<<<<

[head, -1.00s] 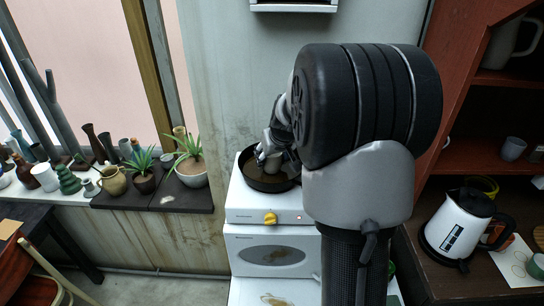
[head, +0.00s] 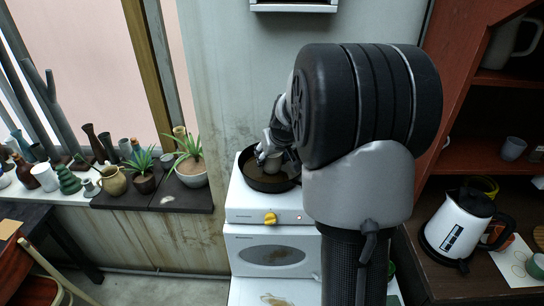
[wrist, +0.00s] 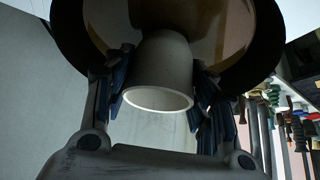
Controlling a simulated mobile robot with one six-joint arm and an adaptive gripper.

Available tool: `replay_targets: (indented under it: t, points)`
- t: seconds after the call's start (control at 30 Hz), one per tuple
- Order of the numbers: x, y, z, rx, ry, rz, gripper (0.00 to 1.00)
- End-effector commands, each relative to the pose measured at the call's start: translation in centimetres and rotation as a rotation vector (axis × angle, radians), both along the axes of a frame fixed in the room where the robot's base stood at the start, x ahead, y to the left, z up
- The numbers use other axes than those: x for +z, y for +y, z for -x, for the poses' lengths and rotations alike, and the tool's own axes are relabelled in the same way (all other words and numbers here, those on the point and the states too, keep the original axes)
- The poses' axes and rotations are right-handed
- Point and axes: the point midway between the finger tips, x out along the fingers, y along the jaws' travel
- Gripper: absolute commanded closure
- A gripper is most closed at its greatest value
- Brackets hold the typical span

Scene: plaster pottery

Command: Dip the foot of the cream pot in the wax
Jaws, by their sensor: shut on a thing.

>>>>

### Description of the task:
Give an exact reproduction of every line, leaving out any picture.

### Result:
[head, -1.00s] 
[head, +0.00s] 
[wrist, +0.00s] 
Controlling a simulated mobile robot with one six-joint arm and an adaptive gripper.

Available tool: `replay_targets: (indented under it: t, points)`
- t: seconds after the call's start (control at 30 Hz), one per tuple
- Order of the numbers: x, y, z, rx, ry, rz, gripper (0.00 to 1.00)
- End-effector commands, each relative to the pose measured at the call's start: translation in centimetres and rotation as a rotation vector (axis × angle, radians), both along the axes of a frame fixed in the room where the robot's base stood at the start, x ahead, y to the left, z up
- The numbers use other axes than those: x for +z, y for +y, z for -x, for the poses' lengths and rotations alike, and the tool's own axes are relabelled in the same way (all other words and numbers here, those on the point and the states too, keep the original axes)
- The poses' axes and rotations are right-handed
- Point and axes: the point midway between the finger tips, x out along the fingers, y along the jaws' travel
- Gripper: absolute commanded closure
- A gripper is most closed at its greatest value
- Brackets hold the typical span

Scene: plaster pottery

Command: Dip the foot of the cream pot in the wax
Jaws, by their sensor: shut on a thing.

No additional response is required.